**Required work:** Reproduce nothing except the lines between the line with "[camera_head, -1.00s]" and the line with "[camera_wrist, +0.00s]", both ends included, and please leave out pictures.

■ ■ ■ ■

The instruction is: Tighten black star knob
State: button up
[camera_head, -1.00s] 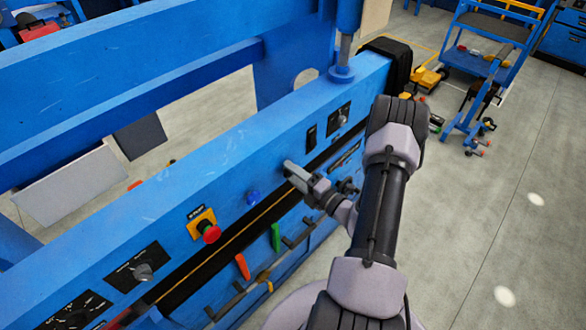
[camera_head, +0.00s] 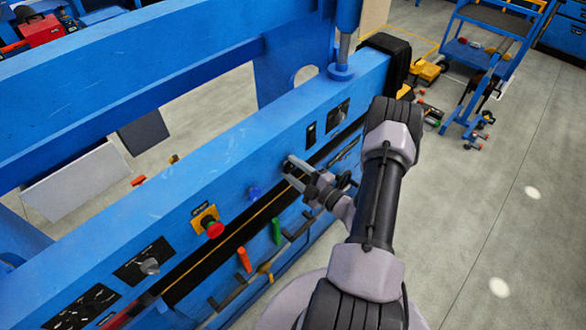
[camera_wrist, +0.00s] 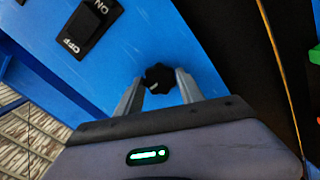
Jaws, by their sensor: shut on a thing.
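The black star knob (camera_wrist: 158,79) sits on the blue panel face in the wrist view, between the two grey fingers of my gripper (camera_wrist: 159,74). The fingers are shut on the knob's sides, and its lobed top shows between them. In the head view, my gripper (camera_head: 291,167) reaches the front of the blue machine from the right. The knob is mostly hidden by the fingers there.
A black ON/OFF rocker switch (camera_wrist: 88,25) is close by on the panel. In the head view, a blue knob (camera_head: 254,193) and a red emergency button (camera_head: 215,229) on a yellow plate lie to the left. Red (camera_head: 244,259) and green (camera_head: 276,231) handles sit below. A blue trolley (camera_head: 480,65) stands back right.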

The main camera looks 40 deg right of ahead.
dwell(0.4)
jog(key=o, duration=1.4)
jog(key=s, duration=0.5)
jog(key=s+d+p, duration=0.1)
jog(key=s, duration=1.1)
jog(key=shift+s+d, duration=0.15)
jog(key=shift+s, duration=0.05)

■ ■ ■ ■

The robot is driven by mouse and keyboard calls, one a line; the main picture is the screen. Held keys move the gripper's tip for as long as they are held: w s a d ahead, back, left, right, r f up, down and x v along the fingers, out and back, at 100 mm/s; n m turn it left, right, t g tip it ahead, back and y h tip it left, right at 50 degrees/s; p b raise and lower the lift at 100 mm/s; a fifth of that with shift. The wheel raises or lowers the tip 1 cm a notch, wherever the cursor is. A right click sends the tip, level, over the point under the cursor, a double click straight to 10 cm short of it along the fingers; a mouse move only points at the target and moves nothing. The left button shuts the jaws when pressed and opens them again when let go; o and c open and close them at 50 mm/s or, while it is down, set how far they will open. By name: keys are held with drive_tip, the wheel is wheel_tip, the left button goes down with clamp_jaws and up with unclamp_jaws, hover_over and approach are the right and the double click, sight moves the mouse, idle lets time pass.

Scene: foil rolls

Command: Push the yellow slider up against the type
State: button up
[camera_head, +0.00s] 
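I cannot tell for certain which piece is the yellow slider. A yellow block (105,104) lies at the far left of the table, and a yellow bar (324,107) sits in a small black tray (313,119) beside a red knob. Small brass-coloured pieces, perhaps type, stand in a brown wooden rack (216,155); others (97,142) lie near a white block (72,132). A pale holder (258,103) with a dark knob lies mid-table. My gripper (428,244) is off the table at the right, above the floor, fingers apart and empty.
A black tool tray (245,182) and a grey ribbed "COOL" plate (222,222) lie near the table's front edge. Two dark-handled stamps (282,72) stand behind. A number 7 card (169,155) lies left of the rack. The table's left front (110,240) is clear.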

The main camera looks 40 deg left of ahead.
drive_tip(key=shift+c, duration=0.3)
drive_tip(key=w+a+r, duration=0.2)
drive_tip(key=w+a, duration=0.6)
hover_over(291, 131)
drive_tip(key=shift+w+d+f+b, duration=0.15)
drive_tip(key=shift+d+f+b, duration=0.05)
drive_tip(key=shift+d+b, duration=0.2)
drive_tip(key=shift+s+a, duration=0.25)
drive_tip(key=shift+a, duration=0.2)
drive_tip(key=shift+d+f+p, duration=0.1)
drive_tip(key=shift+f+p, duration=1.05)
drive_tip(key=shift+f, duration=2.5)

■ ■ ■ ■

**Response below:**
[camera_head, -1.00s] 
[camera_head, +0.00s] 
[camera_wrist, +0.00s] 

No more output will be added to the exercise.